### Raw data
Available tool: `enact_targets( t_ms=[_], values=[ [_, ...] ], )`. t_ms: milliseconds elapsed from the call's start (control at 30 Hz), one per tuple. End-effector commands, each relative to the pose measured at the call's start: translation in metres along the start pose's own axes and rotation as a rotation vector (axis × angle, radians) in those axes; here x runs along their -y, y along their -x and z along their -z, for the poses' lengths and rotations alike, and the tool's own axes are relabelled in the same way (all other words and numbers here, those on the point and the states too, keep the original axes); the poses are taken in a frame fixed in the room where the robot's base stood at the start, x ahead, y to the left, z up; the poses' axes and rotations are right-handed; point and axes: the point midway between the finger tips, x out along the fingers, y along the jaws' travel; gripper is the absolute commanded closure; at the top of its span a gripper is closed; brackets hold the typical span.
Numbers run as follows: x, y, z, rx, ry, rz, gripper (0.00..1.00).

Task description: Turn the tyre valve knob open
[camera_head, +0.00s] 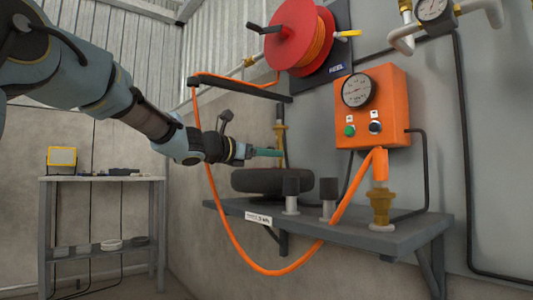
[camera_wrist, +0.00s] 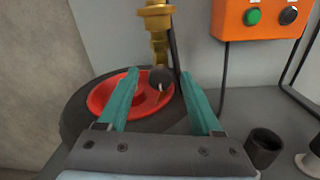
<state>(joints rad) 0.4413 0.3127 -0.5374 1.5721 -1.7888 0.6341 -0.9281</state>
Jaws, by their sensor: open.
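The black tyre (camera_head: 262,182) lies flat on the shelf; its red rim (camera_wrist: 103,96) shows in the wrist view. A round dark knob (camera_wrist: 161,76) with a pale mark shows over the rim, just below a brass fitting (camera_wrist: 157,22). The fitting also shows in the head view (camera_head: 279,134). My gripper (camera_head: 279,152) is above the tyre, its green fingers spread and empty. In the wrist view my gripper (camera_wrist: 159,73) has the knob between its fingertips in the picture; contact cannot be told. The knob is hidden in the head view.
An orange box (camera_head: 373,105) with a gauge and green and black buttons is on the wall. An orange hose (camera_head: 225,225) hangs in front of the shelf (camera_head: 345,235). Black-capped posts (camera_head: 291,188) stand right of the tyre. A red reel (camera_head: 297,35) is above.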

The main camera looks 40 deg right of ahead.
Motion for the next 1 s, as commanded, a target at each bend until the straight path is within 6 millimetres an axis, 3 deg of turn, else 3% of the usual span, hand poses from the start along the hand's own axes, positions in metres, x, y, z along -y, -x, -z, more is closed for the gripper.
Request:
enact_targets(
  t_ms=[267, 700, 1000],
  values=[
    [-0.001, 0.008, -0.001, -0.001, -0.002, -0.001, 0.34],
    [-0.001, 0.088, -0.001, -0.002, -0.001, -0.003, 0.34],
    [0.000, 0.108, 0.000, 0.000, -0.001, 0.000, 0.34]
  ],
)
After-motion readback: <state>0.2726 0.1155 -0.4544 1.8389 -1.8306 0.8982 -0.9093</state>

### Objective
Take the lines from the one containing "Motion for the" to the last line of the material above and write them out exactly.

### Reply to the task
Motion for the next 1 s, as commanded, a target at each bend until the straight path is within 6 millimetres an axis, 3 deg of turn, else 3% of the usual span, hand poses from the start along the hand's own axes, positions in metres, x, y, z along -y, -x, -z, more is closed for the gripper.
Request:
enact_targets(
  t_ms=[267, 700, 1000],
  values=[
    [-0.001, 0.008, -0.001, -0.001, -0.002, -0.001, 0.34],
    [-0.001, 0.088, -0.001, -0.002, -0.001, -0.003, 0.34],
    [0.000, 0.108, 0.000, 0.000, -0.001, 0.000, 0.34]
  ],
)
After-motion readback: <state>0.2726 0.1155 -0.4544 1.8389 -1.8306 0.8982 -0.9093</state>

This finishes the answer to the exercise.